Each farmer was given two kinds of seeds — Felina 32, a French variety, and Bialobrzeskie, a Polish variety. Both are grown for the plant’s fiber, which many in the industry see has the potential for huge growth because for its many industrial uses, from rope to paper to clothing to building materials.

The plants are not marijuana and contain less than 0.3 percent THC, the psychoactive ingredient that gets people high.

Kacerski, who grows wheat, soybeans and corn on about 900 acres in Trumbull County and western Pennsylvania, dedicated the small patch of land that otherwise would have been used for corn or soybeans. Cornfields surround the hemp field, acting as a protective barrier of sorts from homes near the road.

It’s worth the risk of loss of other crops, he said. Also, when he sold seed, he had test plots, so to remove land from generating cash is something he is used to and willing to do.

He planted June 12. The first farmer to plant was on May 31.

“It’s obviously been a learning experience, but it’s gone well,” said Kacerski, who had the advantage of learning from mistakes growers in DON’s program made last year.

When Ohio lawmakers legalized hemp in July 2019, Kacerski had an interest in growing the floral variety, which is what is used to produce the popular CBD, or cannabidiol extracts, now used in food and dietary supplements.

He had contacts in that segment of the industry, but they went elsewhere, he said, because rules and regulations in Ohio were not ready.
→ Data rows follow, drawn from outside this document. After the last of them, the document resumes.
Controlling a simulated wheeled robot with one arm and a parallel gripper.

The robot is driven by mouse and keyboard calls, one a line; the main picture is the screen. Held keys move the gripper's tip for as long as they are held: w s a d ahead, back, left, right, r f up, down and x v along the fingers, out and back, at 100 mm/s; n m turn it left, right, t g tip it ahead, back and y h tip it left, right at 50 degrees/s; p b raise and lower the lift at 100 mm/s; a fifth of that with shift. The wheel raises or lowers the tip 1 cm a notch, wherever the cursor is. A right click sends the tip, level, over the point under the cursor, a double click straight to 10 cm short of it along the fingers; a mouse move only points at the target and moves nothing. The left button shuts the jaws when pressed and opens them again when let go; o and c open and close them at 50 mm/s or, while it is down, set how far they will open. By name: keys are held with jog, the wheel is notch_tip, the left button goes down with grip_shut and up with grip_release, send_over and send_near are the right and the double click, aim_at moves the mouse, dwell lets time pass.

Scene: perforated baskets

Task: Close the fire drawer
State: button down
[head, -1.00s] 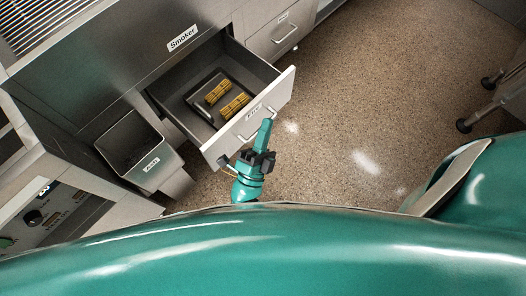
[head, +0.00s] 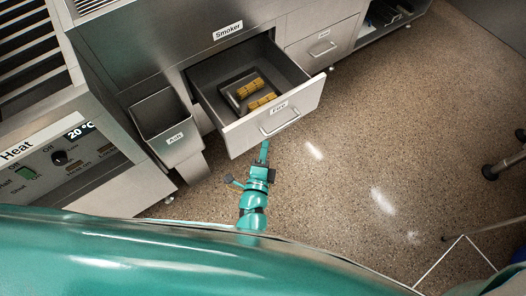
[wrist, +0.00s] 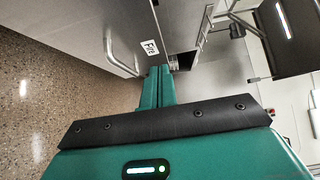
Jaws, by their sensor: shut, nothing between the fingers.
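The fire drawer (head: 272,122) is pulled out below the smoker in the head view. Its front carries a "Fire" label and a bar handle (head: 279,122). Inside it is a dark tray (head: 233,99) with two yellow-brown bundles. My gripper (head: 265,146) is shut and empty, just below and in front of the drawer front's lower edge. In the wrist view my closed fingers (wrist: 156,72) point toward the drawer front (wrist: 125,25), with the handle (wrist: 117,58) to their left. I cannot tell whether the fingertips touch the drawer.
An open ash bin (head: 166,130) labelled "Ash" stands left of the drawer. A closed drawer (head: 322,46) is to the right. The heat control panel (head: 60,158) is at the left. The speckled floor (head: 400,120) on the right is mostly clear.

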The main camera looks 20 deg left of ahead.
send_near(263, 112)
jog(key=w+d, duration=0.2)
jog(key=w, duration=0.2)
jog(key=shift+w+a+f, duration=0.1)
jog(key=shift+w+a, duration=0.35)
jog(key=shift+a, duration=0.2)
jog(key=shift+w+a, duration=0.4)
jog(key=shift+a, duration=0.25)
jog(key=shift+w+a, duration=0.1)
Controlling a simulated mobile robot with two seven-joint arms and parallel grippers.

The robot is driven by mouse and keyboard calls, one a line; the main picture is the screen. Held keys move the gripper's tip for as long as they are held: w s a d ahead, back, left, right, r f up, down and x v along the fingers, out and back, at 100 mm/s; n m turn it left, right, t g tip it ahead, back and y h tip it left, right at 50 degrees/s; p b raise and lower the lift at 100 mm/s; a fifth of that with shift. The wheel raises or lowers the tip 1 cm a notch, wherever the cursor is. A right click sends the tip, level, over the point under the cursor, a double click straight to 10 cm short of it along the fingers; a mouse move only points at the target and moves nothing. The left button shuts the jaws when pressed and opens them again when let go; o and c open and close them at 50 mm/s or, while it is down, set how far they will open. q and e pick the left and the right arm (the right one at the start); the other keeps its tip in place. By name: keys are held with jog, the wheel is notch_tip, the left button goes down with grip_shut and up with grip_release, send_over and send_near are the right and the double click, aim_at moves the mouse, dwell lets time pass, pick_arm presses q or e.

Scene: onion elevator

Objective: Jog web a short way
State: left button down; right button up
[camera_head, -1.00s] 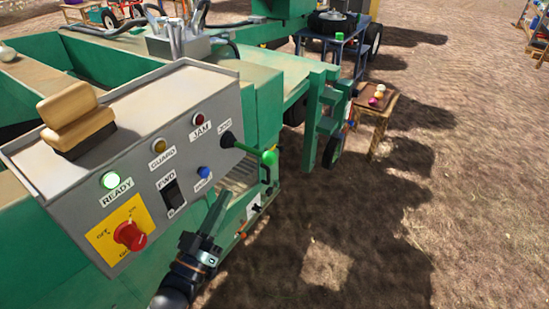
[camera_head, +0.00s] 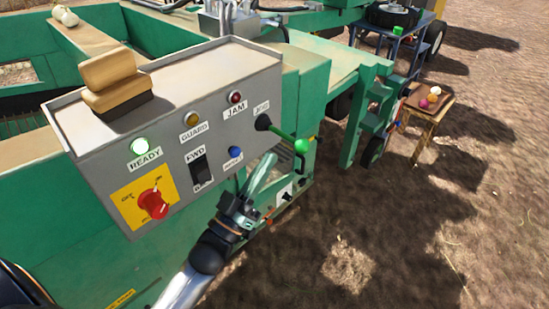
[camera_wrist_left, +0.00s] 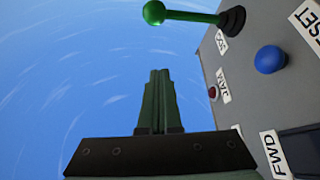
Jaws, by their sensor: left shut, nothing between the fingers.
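The grey control panel (camera_head: 200,115) is on the green machine. Its jog lever (camera_head: 285,134) has a black base beside the JOG label and a green ball knob (camera_head: 301,146) sticking out past the panel's right side. My left gripper (camera_head: 240,203) is below the blue button (camera_head: 235,153), near the panel's lower right, apart from the lever. In the left wrist view its dark green fingers (camera_wrist_left: 160,75) are shut together and empty. The knob (camera_wrist_left: 153,12) lies beyond their tips. The web cannot be made out. My right gripper is out of view.
A small wooden table (camera_head: 430,112) stands at right. Bare ground there is open.

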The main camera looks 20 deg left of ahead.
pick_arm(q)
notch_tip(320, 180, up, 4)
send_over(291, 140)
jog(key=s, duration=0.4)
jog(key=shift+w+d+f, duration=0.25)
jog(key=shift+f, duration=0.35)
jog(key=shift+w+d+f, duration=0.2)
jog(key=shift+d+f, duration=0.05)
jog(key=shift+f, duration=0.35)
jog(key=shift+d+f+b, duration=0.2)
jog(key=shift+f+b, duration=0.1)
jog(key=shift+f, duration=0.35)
In addition, the CBD market was flooded, resulting in a lot of farmers “stuck holding the bag,” he said.

To avoid the same happening to him, he went the fiber direction and connected with DON through another farmer.

DON is paying him rent for the land. His cost is his time and labor to tend to the crop.

“I didn’t do it with plans to get rich and make a lot of money, but in terms of being an alternative crop that may have potential down the road, the sooner we start learning about it, it may be more beneficial in the future,” Kacerski, 43, said.

Lori Daytner, vice president of program development with DON, said hemp from two of the farms has been harvested. The hemp will be kept in storage until a buyer is found.

“We don’t expect that to happen this year,” Daytner said. “This year was focused on let’s get learning done.

“It can be stored for quite a long time, so there is no hurry that it has to be sold now,” she said.